- Dataset section
┄┄┄┄┄┄

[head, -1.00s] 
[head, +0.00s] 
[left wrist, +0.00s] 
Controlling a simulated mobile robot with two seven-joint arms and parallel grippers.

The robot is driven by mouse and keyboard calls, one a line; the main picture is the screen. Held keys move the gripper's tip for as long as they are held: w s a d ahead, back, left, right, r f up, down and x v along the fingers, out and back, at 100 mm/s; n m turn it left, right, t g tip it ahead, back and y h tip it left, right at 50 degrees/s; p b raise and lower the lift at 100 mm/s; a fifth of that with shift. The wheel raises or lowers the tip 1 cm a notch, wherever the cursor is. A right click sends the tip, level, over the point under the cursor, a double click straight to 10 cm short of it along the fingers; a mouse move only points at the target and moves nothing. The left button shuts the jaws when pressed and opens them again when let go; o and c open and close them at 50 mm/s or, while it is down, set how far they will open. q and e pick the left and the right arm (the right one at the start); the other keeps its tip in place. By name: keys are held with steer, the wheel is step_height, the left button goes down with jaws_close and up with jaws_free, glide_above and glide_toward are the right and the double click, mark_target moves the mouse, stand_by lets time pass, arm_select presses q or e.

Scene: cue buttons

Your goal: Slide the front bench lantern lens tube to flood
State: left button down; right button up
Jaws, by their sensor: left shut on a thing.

┄┄┄┄┄┄

- Task instructions
Print, please, the lines from the first line of the material through the line that contains "Controlling a simulated", exactly as written and with nothing added.

- Response to this task
[head, -1.00s] 
[head, +0.00s] 
[left wrist, +0.00s] 
Controlling a simulated mobile robot with two seven-joint arms and parallel grippers.

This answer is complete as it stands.